The word Marcuola is a Venetian contraction of Ermacora, the Italian name of Hermagoras, the first bishop of Aquileia. Aquileia was the center of the Venetic people, those who migrated to present day Venice in the Middle Ages. Mark the Evangelist, Venice's patron saint, is known to have preached in Aquileia in the 1st century A.D and appointed Hermagoras to continue with the evangelization of the territory.
The Church of San Marcuola is one of a few Venetian churches that remains unfinished. In fact, we can see that it is missing the final layer of the façade. It was erected in the 12th century, thanks to funding from one of Venice's oldest patrician families, the Memmo. The church replaced an earlier Romanesque shrine built by a small community of Veneti that had fled the Longobard invasion of northern Italy several centuries earlier. Towards the end of the 17th century the city authorities decided to reconstruct the church and accepted a plan designed by Antonio Gaspari. Unfortunately, due to insufficient resources, the plan was realized only a hundred years later by architect Giorgio Massari.

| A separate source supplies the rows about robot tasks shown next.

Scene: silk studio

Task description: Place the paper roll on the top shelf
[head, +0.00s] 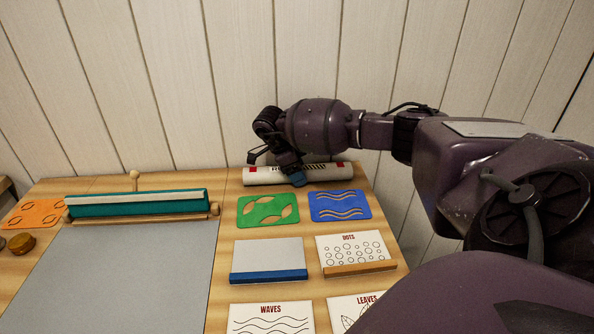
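The paper roll (325,173) is a white tube with red and dark marks. It lies on its side along the back edge of the wooden table, near the wall. My right gripper (275,168) is over its left part, with fingers spread apart. One finger, blue at the tip, crosses in front of the roll; the other shows above and behind its left end. Whether either finger touches the roll is unclear. The top shelf is not in view, and neither is my left gripper.
A teal and white screen bar (138,204) lies at the back of a grey sheet (135,270). A green card (268,210), a blue card (340,206), a blue-edged board (268,260) and printed cards lie in front of the roll. The plank wall (240,80) stands close behind.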

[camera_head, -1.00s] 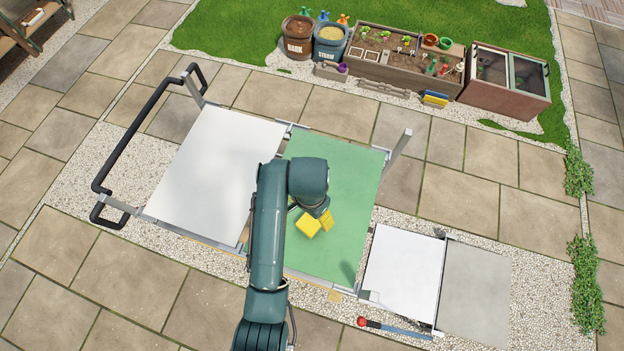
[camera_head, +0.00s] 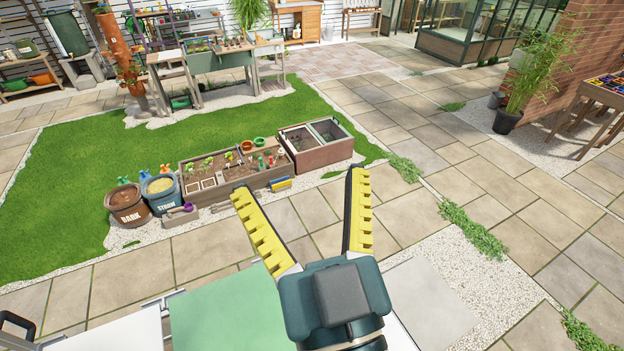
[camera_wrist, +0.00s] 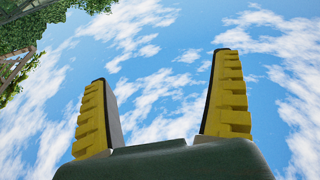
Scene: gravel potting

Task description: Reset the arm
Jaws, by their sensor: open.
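My gripper (camera_head: 300,215) is raised high in the head view, above the low tables, with its two yellow ridged fingers spread wide and nothing between them. In the wrist view my gripper (camera_wrist: 160,105) shows both fingers apart against blue sky and cloud. The space between the fingers is empty. The rest of my arm is mostly hidden below the lower edge of the head view.
A green tabletop (camera_head: 220,310) lies below, left of my gripper. Beyond are a bark tub (camera_head: 127,206), a straw tub (camera_head: 162,194), a wooden planter (camera_head: 225,180) and a cold frame (camera_head: 318,150). A potted bamboo (camera_head: 508,119) stands at right. The air around my gripper looks clear.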

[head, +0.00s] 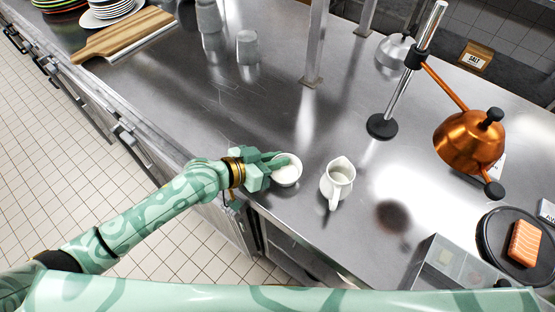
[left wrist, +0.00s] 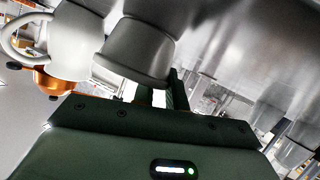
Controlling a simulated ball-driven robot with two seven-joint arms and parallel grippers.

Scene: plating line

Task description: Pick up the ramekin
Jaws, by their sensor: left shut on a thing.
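The ramekin (head: 287,172) is a small white round dish on the steel counter near its front edge in the head view. My left gripper (head: 275,165) reaches it from the left and is shut on its near-left wall. In the left wrist view the ramekin (left wrist: 138,52) shows as a pale grey cup shape just past the fingers of the left gripper (left wrist: 160,95), and the finger contact is partly hidden. I cannot tell if the ramekin is resting on the counter or slightly raised. My right gripper is not in view.
A white pitcher (head: 337,180) stands close to the right of the ramekin. A copper lamp (head: 468,142) on a stand is further right. A black plate with salmon (head: 525,243) lies at the far right. Upturned glasses (head: 248,47) and a wooden board (head: 124,36) are behind. The counter's middle is clear.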

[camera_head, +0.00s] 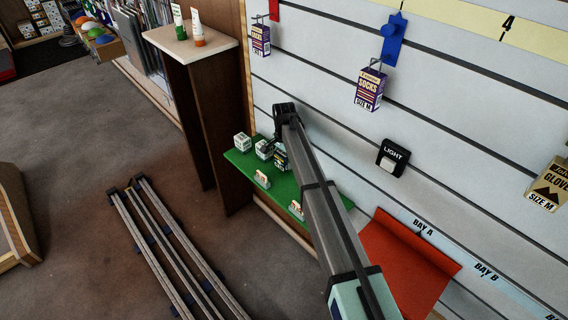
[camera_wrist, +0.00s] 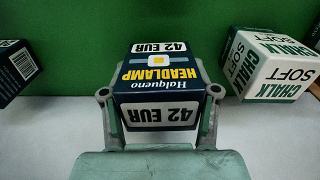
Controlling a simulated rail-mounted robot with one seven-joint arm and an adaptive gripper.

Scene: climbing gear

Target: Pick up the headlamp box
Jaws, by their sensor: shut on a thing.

Massari built the new church with a single nave and a barrel vault, that is, a semicircular ceiling. He also added the octagonal tented roof, one with slopes rising to its peak. Inside the edifice, the presbytery was created out of a semicircular apse, thus completing the main rectangular chapel. The presbytery also contains the church's most celebrated artwork, "The Last Supper," a painting by Jacopo Tintoretto.

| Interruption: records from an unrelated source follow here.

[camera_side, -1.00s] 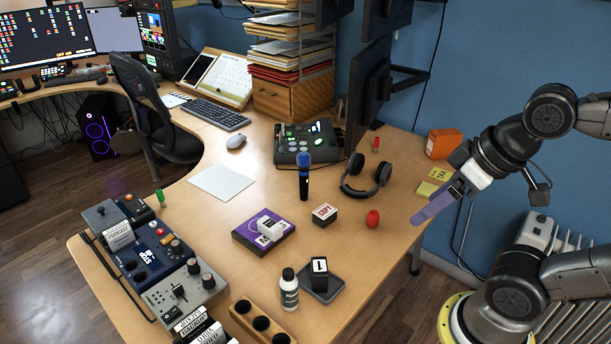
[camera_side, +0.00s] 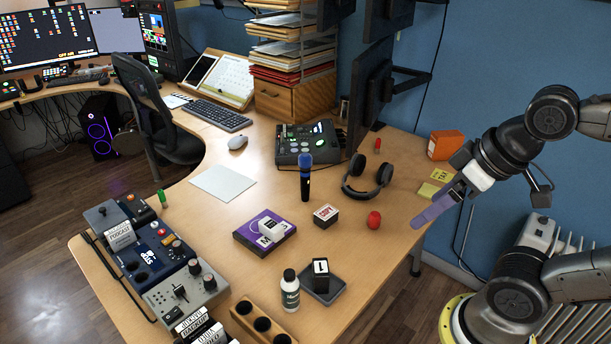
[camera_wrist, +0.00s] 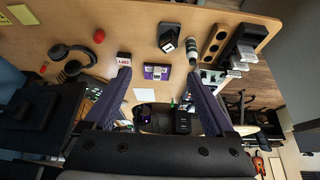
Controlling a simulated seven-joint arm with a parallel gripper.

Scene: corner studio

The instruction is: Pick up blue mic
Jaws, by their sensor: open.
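The blue mic (camera_side: 306,178) stands upright on the wooden desk, with a blue head and a dark body, near the middle of the side view. My gripper (camera_side: 428,213) has purple fingers and hangs off to the right of the mic, near the desk's right edge and well apart from it. In the wrist view my gripper (camera_wrist: 159,73) shows its two fingers spread with nothing held between them. I cannot make out the mic in the wrist view; the left finger may hide it.
A black COPY box (camera_side: 326,215), a red knob-like item (camera_side: 374,220) and headphones (camera_side: 367,177) lie between my gripper and the mic or near it. A mixer (camera_side: 307,145) stands behind the mic. The desk left of the mic is clear around a paper sheet (camera_side: 222,183).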

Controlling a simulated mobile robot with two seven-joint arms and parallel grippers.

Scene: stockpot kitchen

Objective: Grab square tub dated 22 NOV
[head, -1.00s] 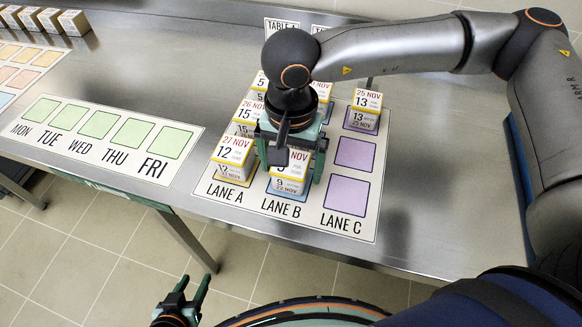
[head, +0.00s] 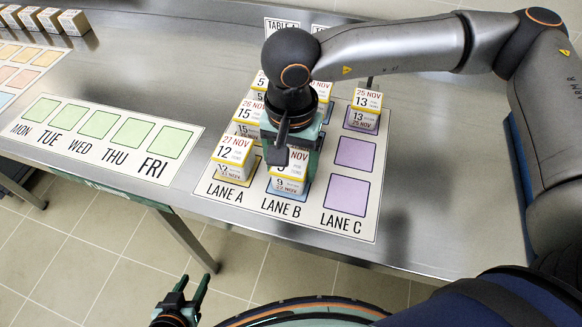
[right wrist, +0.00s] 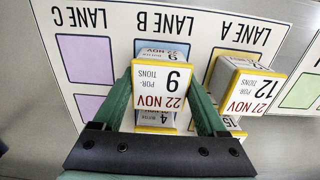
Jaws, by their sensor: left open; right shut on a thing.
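The tub dated 22 NOV, a white square box with yellow edges marked 9 portions, sits in LANE B; its printed lid (right wrist: 161,90) faces the right wrist camera. My right gripper (right wrist: 161,98) is shut on it, one finger on each side. In the head view the tub (head: 290,172) is partly hidden behind my right gripper (head: 292,160). My left gripper (head: 191,292) is open and empty, low at the front, away from the table.
A tub marked 12 (head: 232,152) stands close by in LANE A. A tub marked 13 (head: 365,108) stands in LANE C, where purple squares (head: 347,196) are bare. The weekday mat's green squares (head: 123,131) are empty. More tubs (head: 47,20) stand far left.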

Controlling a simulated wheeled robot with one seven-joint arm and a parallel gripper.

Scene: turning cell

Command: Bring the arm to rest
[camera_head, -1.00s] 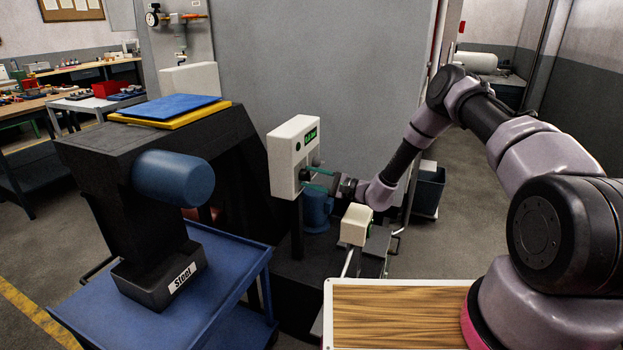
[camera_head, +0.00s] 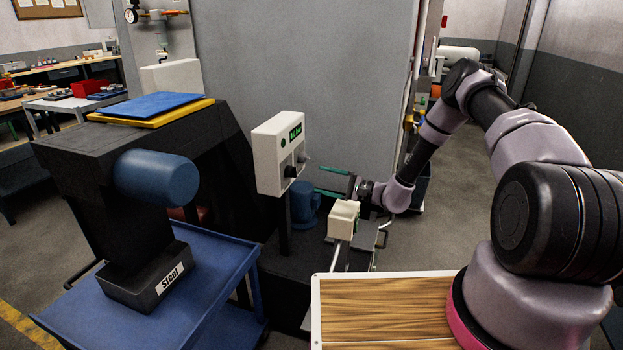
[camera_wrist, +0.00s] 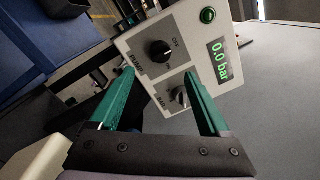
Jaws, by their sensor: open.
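My gripper (camera_head: 326,180) is open, with green fingers, and stands to the right of a pale control box on a post. Nothing shows between its fingers. In the wrist view my gripper (camera_wrist: 160,98) points at the face of the control box (camera_wrist: 218,90). The box has two black-and-silver knobs, a green lamp and a display reading 0.0 bar. In the head view the control box (camera_head: 268,150) is apart from my fingers. My arm reaches forward from the right, bent at a high elbow.
A small cream box (camera_head: 343,219) is just below my gripper. A grey wall panel (camera_head: 310,80) stands behind. A wood-topped surface (camera_head: 385,308) is in front.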

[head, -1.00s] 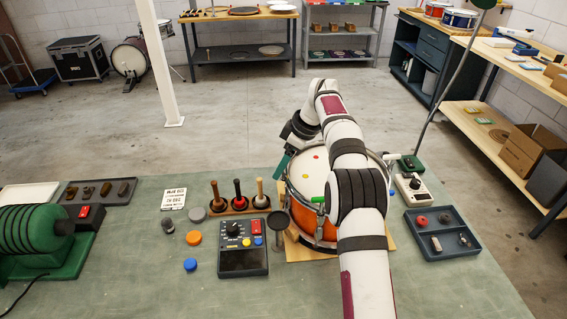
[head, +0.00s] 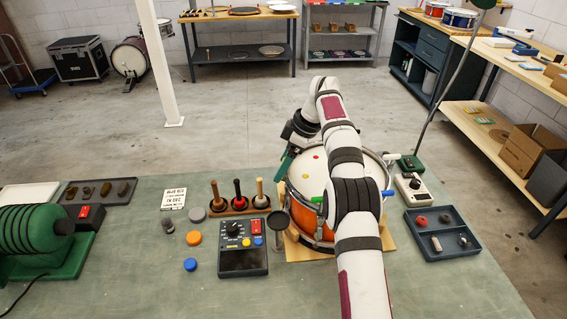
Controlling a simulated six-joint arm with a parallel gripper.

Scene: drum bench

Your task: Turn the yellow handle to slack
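An orange drum (head: 301,215) with a white head stands on a wooden board, partly hidden behind my arm. A yellow dot (head: 306,172) and a red dot (head: 317,156) show on its head. A blue handle (head: 388,193) sticks out at the drum's right rim. A small coloured piece (head: 317,199) shows at the left edge of my arm. I cannot make out a yellow handle; it may be hidden by my arm. My gripper (head: 284,166), with teal fingers, points down at the drum's far left rim. Whether it is open or shut does not show.
A dark control box (head: 243,263) with a knob and buttons stands left of the drum. Behind it is a wooden rack (head: 235,209) with several upright tools. A dark tray (head: 441,235) and a white box (head: 411,188) stand to the right. The bench front is mostly clear.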

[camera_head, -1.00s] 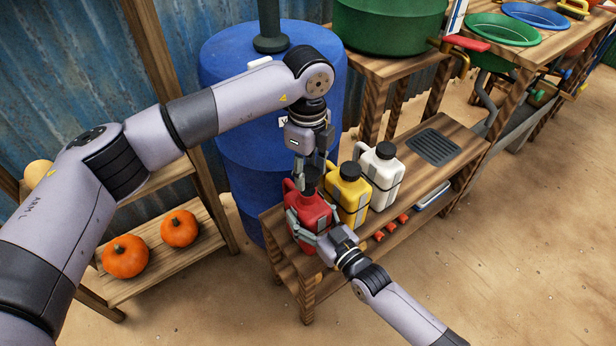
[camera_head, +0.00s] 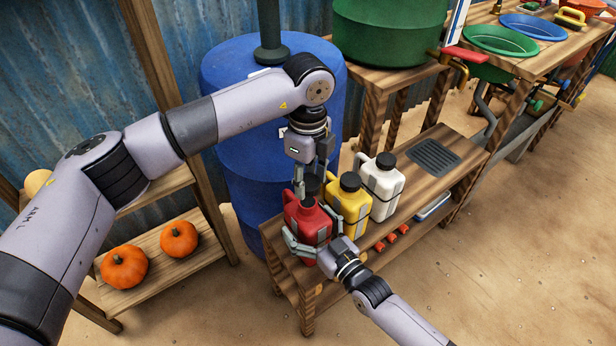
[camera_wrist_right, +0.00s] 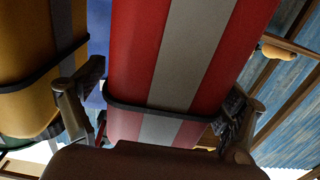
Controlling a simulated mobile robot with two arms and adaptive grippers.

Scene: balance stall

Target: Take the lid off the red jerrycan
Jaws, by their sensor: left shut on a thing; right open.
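The red jerrycan (camera_head: 309,222) stands upright at the left end of the wooden bench, beside the yellow jerrycan (camera_head: 348,206). My left gripper (camera_head: 312,180) comes down from above and is shut on the black lid (camera_head: 312,186) over the red jerrycan. Whether the lid still touches the neck, I cannot tell. My right gripper (camera_head: 310,243) is open, low around the front of the red jerrycan. In the right wrist view, the red jerrycan (camera_wrist_right: 180,60) with its grey band stands between my right gripper's spread fingers (camera_wrist_right: 158,110). The lid is out of that view.
A white jerrycan (camera_head: 382,188) stands right of the yellow one on the bench (camera_head: 425,196). The blue drum (camera_head: 240,110) is close behind my left gripper. Pumpkins (camera_head: 125,267) lie on a shelf at left. Open sandy floor lies at right.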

Although the Church of San Marcuola does not present much historical, religious or artistic significance, it is the resting place of a very prominent 18th century Venetian statesman, Andrea Memmo. However, today Andrea Memmo is a household name in Venice not because of his diplomatic missions, not because of his patriotism as a senator, not because of his ambitions to become a liberal-minded doge, not because he was a patron of architects, having created the beautiful Prato della Valle in Padua, not even because he sold practically all of his property in order to give his daughters a dowry. No. Andrea Memmo went down in the annals of history thanks to his friendship with Giacomo Casanova and his tempestuous relationship with Giustiniana Wynne.

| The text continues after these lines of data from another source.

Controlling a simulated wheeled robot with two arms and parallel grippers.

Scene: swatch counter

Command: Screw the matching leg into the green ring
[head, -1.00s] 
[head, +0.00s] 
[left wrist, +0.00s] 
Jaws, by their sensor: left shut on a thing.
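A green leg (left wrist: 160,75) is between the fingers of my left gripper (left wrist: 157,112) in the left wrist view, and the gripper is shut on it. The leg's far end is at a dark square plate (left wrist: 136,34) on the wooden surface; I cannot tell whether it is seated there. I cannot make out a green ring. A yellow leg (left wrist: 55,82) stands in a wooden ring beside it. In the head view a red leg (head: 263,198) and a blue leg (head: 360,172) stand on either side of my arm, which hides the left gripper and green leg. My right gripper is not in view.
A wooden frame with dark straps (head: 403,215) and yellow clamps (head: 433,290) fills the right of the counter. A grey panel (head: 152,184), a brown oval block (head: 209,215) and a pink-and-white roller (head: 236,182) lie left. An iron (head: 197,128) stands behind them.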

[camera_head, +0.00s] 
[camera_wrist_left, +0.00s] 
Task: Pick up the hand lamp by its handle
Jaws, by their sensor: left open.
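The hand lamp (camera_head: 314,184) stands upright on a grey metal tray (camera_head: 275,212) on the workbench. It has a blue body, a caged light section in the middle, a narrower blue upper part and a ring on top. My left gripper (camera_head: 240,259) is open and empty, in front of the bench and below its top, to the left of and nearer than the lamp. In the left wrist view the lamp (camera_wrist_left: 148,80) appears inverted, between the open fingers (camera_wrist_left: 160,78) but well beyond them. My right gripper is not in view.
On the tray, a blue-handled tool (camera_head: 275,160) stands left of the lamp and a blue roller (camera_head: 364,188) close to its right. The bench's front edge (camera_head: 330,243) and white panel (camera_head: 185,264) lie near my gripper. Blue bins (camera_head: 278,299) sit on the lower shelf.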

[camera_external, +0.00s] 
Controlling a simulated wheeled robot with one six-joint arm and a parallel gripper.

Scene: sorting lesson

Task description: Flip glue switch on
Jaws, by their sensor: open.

Giustiniana Wynne had been conceived out of wedlock, but was finally legitimized by the marriage of her non-noble Venetian mother and noble English father, who died soon after his daughter's birth. Giustiniana met Andrea when she was sixteen and he was twenty-four. The two fell in love immediately, but, since marriage was out of the question due to their different social classes, they began a secret affair that lasted seven years. Giustiniana's mother forbade her from seeing Andrea, hoping that this would preserve her daughter for future candidates. It was indeed a steamy situation. Besides constantly writing each other letters, which have survived to this day, Andrea is also known to have continuously sent his beloved vials with his seed. Their desperate passion was the talk of the town. Memmo tried to use his family's influence to persuade the authorities. He petitioned them formally, and informally, to permit the marriage. And for a while it seemed that the two lovers would be able to unite. But, just as the permission was about to be granted, someone notified the authorities about Giustiniana's mother's dishonorable past and the whole thing was ruined. The Wynne family was mired in scandal. Consequently, they fled Venice and settled in Paris, where Giustiniana found out that she was pregnant. In order to save her reputation, and figure, Giustiniana decided to have an abortion. For this she turned to Memmo's old Venetian friend, Giacomo Casanova. But here begins a new story, one that has nothing to do with the object of our attention, the Church of San Marcuola.